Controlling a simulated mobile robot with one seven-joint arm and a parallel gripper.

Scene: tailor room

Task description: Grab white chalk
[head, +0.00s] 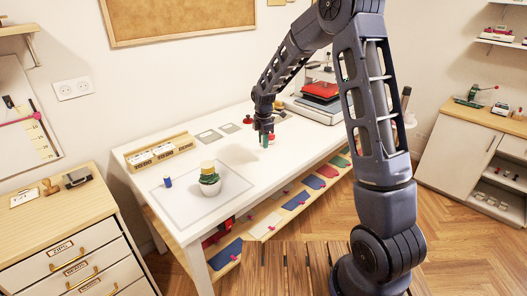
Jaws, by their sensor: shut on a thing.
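My gripper (265,136) is over the middle of the white table (225,138), with its fingers pointing down. It is shut on a small thing that is too small and partly hidden to identify; green and red show at the fingertips. I cannot tell whether the held thing touches the tabletop. I cannot pick out a white chalk for certain in the head view.
A wooden tray (160,153) lies behind. A machine with a red top (320,90) stands at the far right.

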------------------------------------------------------------

* [WHAT THIS TASK INVOLVES] Leave the pictures out and please restate exactly the lines running from the start of the material through the one with "[head, +0.00s]".

* [ANSWER FOR THE TASK]
Controlling a simulated mobile robot with one seven-joint arm and a parallel gripper.

Scene: tailor room

Task description: Grab white chalk
[head, +0.00s] 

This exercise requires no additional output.